— Begin TASK INPUTS —

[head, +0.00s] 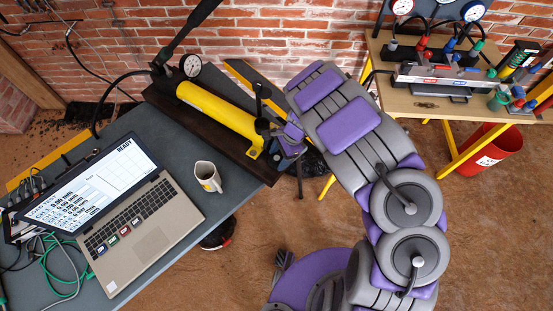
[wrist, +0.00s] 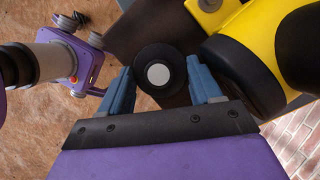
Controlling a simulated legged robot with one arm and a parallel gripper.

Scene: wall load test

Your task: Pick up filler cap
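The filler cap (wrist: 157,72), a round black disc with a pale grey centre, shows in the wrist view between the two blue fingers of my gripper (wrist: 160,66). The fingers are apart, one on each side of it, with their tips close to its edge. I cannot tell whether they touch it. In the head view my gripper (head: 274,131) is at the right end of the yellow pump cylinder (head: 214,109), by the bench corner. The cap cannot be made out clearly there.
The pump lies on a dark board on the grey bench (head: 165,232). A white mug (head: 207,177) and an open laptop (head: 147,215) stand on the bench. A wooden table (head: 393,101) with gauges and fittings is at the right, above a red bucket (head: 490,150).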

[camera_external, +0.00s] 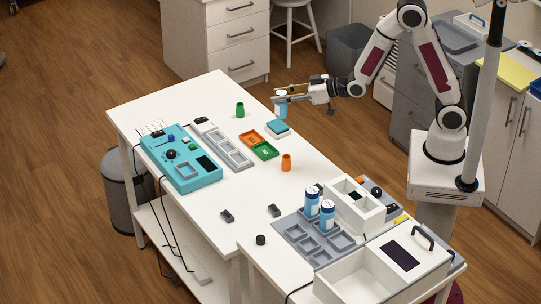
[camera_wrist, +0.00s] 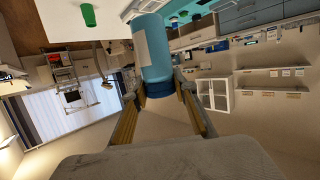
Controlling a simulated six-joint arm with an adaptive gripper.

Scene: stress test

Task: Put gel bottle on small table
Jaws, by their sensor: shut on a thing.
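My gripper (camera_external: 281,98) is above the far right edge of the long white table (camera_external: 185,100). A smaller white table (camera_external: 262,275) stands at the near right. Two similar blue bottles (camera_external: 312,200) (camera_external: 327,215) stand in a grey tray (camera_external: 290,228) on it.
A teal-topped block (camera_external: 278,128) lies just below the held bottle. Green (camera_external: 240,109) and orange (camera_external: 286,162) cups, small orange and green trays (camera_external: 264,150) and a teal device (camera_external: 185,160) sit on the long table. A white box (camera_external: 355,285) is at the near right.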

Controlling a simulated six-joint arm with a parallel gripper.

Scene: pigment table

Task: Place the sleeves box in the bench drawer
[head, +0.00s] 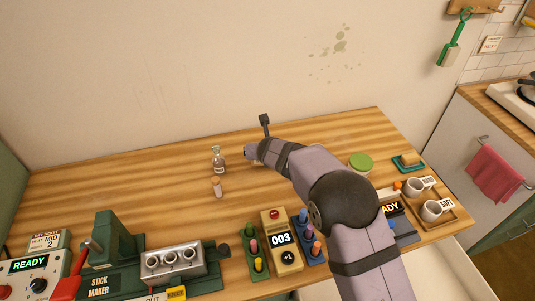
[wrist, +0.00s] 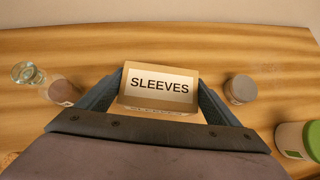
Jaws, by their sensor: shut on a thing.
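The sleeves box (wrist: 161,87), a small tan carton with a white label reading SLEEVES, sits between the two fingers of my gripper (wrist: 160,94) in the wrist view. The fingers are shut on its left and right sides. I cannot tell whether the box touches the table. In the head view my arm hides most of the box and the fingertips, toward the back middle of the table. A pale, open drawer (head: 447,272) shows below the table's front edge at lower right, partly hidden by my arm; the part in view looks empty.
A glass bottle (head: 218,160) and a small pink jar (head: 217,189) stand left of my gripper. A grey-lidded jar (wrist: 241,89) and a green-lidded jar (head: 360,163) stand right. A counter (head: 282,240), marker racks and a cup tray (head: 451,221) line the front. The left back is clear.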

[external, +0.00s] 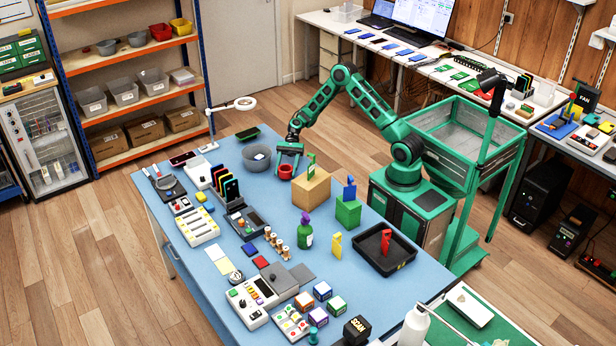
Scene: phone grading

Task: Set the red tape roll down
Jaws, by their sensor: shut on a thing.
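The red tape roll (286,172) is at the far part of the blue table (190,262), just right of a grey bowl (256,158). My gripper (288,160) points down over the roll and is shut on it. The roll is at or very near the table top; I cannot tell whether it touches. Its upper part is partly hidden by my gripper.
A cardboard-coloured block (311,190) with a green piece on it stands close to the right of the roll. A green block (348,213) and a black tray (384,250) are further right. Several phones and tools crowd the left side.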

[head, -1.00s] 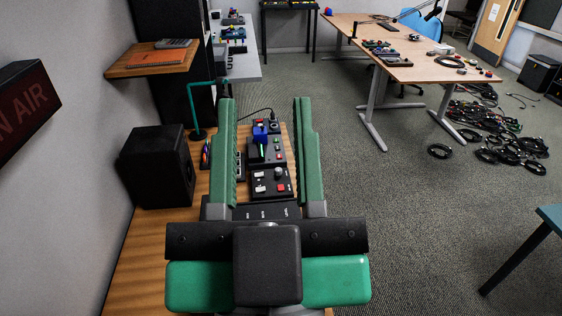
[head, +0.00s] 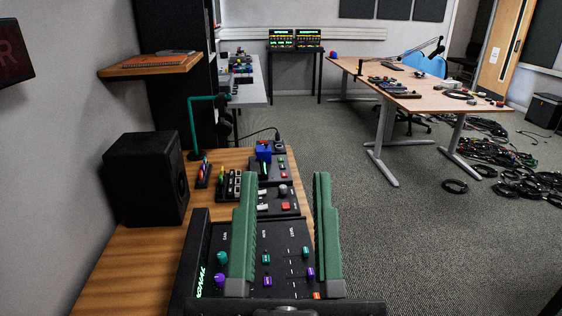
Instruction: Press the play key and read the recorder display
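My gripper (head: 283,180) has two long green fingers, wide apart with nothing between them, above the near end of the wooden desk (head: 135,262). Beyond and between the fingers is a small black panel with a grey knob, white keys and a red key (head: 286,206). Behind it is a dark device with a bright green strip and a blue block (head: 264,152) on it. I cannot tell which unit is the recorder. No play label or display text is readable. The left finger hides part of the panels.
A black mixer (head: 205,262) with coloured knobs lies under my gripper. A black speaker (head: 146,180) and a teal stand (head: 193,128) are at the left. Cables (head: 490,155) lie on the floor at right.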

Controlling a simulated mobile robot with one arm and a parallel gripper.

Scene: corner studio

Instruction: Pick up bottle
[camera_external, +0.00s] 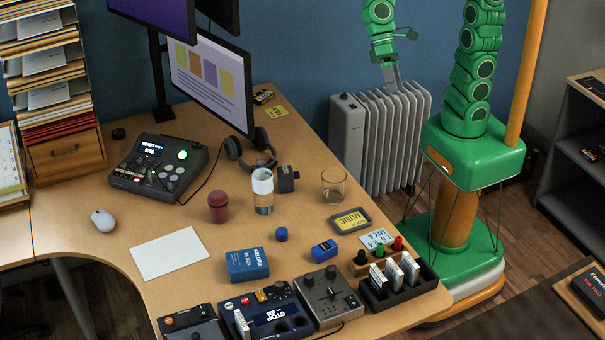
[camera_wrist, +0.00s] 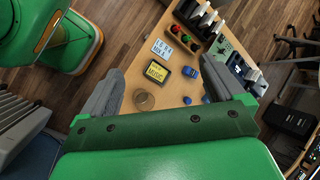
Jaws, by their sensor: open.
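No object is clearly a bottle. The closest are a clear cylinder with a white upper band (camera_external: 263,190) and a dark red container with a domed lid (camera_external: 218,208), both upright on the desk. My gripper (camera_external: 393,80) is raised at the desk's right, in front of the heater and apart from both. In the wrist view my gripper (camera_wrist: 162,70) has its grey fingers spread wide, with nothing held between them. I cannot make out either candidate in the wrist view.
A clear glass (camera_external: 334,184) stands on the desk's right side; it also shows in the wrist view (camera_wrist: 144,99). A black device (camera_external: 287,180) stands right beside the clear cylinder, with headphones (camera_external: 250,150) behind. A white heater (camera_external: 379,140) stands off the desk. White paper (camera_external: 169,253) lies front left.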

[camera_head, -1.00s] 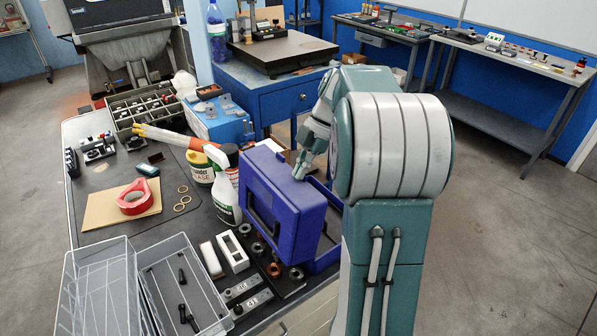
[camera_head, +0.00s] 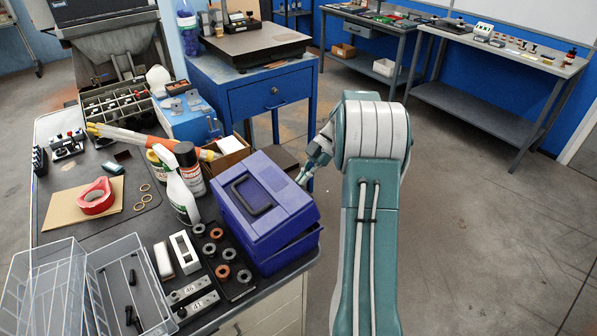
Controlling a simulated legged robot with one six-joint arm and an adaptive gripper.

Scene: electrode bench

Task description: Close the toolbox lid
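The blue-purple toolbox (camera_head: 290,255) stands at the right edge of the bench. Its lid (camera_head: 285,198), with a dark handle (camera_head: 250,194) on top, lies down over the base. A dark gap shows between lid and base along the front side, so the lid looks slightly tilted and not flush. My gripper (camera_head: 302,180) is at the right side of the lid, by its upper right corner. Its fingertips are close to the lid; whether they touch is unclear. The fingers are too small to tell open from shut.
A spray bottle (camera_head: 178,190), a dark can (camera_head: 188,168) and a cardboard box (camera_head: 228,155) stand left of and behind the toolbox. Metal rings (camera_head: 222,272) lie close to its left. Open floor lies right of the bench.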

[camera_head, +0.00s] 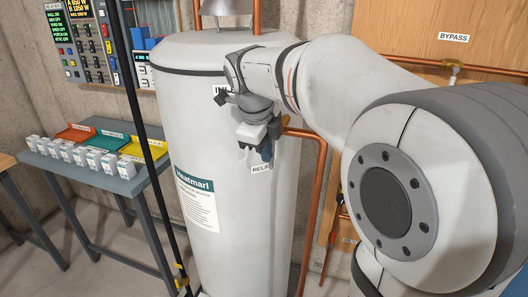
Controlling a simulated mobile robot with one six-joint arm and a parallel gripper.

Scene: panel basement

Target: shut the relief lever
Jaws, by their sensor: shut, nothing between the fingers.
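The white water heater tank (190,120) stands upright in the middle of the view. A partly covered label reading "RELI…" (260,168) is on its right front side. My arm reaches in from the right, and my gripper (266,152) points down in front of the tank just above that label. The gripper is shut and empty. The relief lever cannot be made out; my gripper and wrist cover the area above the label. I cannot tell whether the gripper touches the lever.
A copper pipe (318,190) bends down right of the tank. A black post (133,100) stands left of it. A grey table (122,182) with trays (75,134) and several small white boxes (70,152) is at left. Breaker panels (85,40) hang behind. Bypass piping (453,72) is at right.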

— End TASK INPUTS —
— Begin TASK INPUTS —

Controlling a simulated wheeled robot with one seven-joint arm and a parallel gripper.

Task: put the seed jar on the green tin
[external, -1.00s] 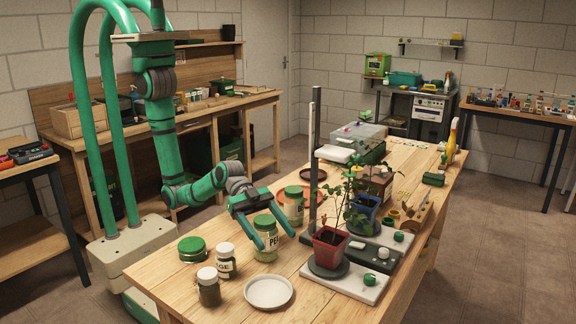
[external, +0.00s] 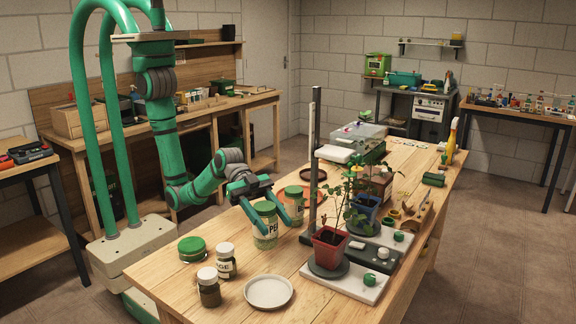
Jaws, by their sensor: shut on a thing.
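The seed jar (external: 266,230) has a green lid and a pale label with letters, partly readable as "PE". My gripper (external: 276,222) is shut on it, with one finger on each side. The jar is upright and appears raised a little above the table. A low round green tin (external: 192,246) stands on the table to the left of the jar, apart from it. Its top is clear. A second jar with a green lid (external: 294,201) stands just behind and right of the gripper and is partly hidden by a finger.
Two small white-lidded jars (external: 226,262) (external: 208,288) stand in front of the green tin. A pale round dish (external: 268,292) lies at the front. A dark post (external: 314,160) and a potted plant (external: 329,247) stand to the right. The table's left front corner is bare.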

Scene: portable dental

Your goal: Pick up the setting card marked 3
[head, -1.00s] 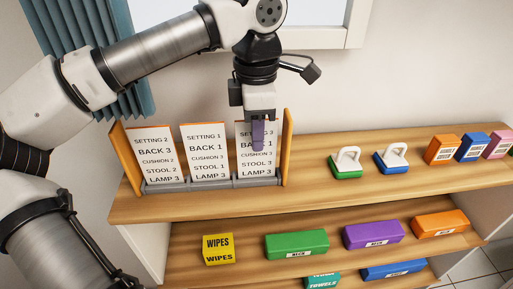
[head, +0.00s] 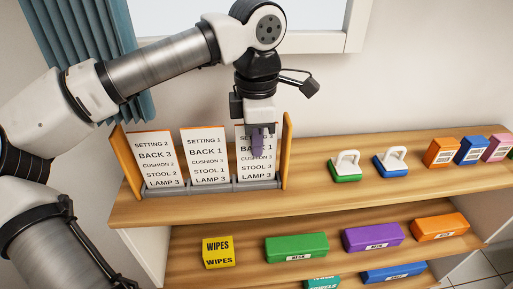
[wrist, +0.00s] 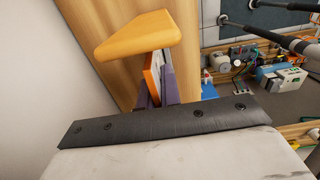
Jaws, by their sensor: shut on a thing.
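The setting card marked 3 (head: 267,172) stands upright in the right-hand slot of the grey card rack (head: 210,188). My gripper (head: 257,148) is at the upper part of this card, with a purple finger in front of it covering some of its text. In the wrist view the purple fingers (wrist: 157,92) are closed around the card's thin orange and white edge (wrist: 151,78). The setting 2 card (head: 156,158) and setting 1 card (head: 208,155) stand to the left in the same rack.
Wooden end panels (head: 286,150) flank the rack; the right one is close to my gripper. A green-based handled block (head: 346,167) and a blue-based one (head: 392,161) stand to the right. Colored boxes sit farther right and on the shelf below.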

— End TASK INPUTS —

Identify each line in the entries with the word "mobile" and copy it.

Controlling a simulated mobile robot with one arm and a parallel gripper.
Controlling a simulated mobile robot with one six-joint arm and a parallel gripper.

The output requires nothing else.